En attendant de rencontrer mon ami, je passe beaucoup de temps autour de l’hôtel, avec Zabi ou des gens rencontrés dans la rue. Le jeune sportif me présente aussi ces amis, dont deux nigériens dans une situation très spéciale. Ils sont tous deux venus au Soudan pour pratiquer le foot au niveau professionnel. Mais comme cela arrive régulièrement dans le monde du sport, l’escroc qui s’était fait passer pour un agent pouvant leur obtenir des contrats n’a pas tenu ses promesses lors de leur arrivée. Sans contrat et sans argent, les sportifs sont alors livrés à eux-même pour survivre. Franck, un des deux footballers, a vécu trois mois dans la rue, mendiant pour manger. Maintenant il a trouvé un club, mais les problèmes ne sont pas terminés pour autant. Le club qui l’a engagé lui a pris son passeport et maintenant, refuse de lui payer son salaire. Il n’a reçu que vingt pourcents de l’argent que son contrat lui promettait. Même s’il aurait assez d’argent pour rentrer chez lui, comme il le souhaite, son club a son passeport et refuse de le laisser s’en aller. Son compatriote est dans le même cas de figure, prisonnier par son club, son employeur. Ce genre d’arnaques et de servilité forcée sont malheureusement assez courantes à travers le monde et ne se limitent pas seulement au sport. Après leur départ, je donne un petit cours d’anglais à mon ami Zabi, qui m’a gentillement demandé mon aide.

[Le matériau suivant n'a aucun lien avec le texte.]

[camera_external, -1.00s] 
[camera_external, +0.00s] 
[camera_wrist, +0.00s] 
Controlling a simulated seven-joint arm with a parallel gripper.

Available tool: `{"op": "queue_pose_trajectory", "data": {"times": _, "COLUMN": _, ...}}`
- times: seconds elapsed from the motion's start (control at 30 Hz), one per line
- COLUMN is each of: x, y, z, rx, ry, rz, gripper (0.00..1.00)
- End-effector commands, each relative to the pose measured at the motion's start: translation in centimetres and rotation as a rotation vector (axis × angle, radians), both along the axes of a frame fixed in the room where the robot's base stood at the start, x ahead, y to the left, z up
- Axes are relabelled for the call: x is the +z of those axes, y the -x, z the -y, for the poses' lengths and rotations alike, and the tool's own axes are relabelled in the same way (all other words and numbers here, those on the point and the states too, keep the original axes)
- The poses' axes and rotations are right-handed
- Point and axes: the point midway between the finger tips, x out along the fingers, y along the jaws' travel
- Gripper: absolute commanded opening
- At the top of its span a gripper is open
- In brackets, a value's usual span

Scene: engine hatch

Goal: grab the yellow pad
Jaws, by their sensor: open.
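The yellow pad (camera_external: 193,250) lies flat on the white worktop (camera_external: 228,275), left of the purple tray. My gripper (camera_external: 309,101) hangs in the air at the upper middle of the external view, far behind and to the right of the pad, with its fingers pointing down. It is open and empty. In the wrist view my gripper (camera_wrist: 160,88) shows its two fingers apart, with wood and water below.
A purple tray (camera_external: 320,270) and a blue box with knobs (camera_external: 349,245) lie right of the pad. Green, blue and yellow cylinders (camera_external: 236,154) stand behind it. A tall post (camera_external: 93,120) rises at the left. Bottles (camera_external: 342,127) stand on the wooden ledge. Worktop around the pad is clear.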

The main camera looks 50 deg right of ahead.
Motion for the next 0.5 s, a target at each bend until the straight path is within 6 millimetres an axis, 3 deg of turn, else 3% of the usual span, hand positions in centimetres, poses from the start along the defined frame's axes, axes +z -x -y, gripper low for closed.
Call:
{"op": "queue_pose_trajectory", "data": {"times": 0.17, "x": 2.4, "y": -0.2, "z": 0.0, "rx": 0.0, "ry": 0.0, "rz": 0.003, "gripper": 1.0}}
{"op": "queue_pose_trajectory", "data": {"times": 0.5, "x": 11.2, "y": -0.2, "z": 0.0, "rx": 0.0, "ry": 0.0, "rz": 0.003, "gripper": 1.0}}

Le jour où je dois retrouver Eiseed arrive rapidement. Lorsque je pars le rejoindre, je sais que je dois me diriger vers la station de bus nommée « Jackson Station ». Mon ami m’a aussi donné l’addresse exacte du point de rendez-vous, en arabe, avec comme consigne de demander mon chemin dans la rue. Je pars assez tôt le matin, mais je sous-estime la distance à parcourir. Aidé par les passants, j’atteins finalement le point de rendez-vous avec vingt minutes de retard. Je me sens assez coupable et je cours dans tous les sens pour trouver mon ami. Je cherche aussi du crédit à mettre sur mon numéro soudanais, pour avoir internet et pouvoir contacter mon ami. Après avoir trouvé les petites cartes à gratter, je dois acheter des données internet, en arabe. J’ai de la chance, alors que je m’assois quelques instants pour boire un jus de fruit, le serveur me propose de l’aide. Lorsque j’arrive à atteindre mon guide de la journée, il m’annonce qu’il a eu des problèmes avec le bus et qu’il sera là dans trentes minutes. La culpabilité en moins, je lui réponds de prendre son temps et je déguste mon jus d’orange en regardant l’activité de la rue.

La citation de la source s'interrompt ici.